**DIRECTIONS FOR THIS TASK:** Scan the entries below and report only how many lines contain "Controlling".

**GIVEN INFORMATION:**
::::::::

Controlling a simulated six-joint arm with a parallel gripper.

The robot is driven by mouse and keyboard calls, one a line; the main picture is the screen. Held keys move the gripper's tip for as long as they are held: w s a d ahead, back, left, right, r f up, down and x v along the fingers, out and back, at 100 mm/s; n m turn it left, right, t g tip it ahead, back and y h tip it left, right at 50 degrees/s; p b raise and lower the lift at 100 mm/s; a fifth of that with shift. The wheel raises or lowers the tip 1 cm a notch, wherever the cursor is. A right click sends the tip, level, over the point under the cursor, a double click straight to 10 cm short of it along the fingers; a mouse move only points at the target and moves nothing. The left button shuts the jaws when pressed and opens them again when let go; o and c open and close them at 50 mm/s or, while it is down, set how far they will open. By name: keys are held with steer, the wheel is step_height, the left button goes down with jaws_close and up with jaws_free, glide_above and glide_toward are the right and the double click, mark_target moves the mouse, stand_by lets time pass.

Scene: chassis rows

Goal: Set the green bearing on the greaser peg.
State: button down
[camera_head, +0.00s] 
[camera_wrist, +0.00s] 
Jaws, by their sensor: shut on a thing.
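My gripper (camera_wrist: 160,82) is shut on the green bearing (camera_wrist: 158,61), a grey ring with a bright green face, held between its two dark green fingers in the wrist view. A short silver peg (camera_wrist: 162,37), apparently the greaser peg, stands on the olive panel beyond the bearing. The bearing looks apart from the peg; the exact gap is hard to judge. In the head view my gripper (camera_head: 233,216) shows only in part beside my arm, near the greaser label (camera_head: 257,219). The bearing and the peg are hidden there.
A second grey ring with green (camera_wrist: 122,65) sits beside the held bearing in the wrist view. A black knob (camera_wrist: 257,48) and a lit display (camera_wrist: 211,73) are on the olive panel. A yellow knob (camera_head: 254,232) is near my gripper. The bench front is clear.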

::::::::

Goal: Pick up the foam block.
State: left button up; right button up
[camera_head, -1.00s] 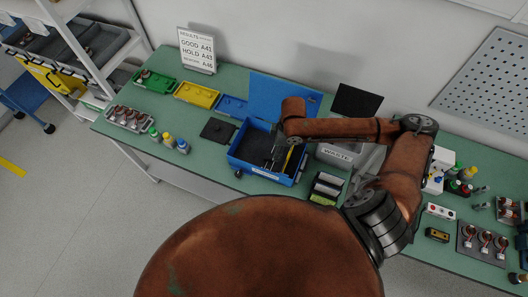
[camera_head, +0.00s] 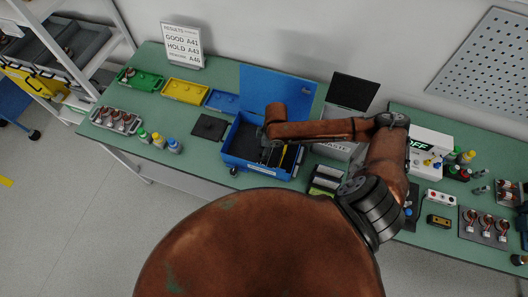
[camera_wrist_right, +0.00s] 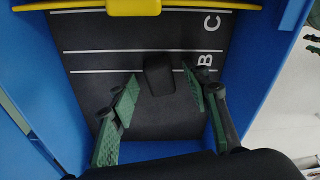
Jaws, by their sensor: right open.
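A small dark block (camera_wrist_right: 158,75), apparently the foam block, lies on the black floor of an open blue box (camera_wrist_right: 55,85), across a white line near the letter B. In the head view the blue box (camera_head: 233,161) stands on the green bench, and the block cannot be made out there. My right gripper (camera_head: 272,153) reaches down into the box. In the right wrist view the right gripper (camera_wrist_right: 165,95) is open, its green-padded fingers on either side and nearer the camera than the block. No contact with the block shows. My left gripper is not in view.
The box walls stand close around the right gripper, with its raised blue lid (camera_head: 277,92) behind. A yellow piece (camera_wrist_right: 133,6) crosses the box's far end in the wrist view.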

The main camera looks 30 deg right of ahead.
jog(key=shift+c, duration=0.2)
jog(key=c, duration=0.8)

::::::::

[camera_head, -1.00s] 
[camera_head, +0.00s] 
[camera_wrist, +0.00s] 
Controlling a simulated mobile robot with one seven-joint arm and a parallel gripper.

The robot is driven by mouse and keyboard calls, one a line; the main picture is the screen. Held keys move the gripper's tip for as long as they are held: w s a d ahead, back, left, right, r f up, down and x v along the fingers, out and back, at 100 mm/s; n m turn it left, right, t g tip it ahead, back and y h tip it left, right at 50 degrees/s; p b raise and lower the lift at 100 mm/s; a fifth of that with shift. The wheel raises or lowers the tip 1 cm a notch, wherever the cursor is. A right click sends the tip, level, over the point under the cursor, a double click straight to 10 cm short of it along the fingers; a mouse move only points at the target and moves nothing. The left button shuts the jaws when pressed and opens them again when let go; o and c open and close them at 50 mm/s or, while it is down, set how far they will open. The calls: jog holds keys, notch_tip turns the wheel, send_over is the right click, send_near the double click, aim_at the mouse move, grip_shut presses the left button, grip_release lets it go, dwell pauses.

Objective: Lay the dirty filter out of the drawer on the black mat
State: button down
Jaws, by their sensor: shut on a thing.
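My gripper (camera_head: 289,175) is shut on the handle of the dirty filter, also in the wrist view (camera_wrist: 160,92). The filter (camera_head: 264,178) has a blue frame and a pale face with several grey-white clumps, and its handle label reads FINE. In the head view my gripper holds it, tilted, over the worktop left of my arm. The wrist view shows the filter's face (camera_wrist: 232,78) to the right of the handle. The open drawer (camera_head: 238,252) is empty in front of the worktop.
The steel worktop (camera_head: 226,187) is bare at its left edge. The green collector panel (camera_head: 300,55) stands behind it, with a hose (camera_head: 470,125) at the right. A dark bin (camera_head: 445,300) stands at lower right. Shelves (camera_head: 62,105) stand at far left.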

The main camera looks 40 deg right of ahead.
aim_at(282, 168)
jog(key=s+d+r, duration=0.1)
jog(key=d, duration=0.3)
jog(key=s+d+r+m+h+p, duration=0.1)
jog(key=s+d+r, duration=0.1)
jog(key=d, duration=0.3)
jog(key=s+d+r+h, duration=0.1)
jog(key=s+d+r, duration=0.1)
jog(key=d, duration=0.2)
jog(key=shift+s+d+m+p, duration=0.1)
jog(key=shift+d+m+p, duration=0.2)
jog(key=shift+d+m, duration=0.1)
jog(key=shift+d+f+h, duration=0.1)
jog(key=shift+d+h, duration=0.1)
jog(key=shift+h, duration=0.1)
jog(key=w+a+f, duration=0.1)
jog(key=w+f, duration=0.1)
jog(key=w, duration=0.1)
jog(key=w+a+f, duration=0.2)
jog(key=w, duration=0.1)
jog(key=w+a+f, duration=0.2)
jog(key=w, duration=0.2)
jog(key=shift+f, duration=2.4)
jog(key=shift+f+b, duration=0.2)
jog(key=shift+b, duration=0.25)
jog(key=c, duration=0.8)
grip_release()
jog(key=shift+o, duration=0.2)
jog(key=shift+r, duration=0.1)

::::::::

**RESPONSE TO THE EXERCISE:** 2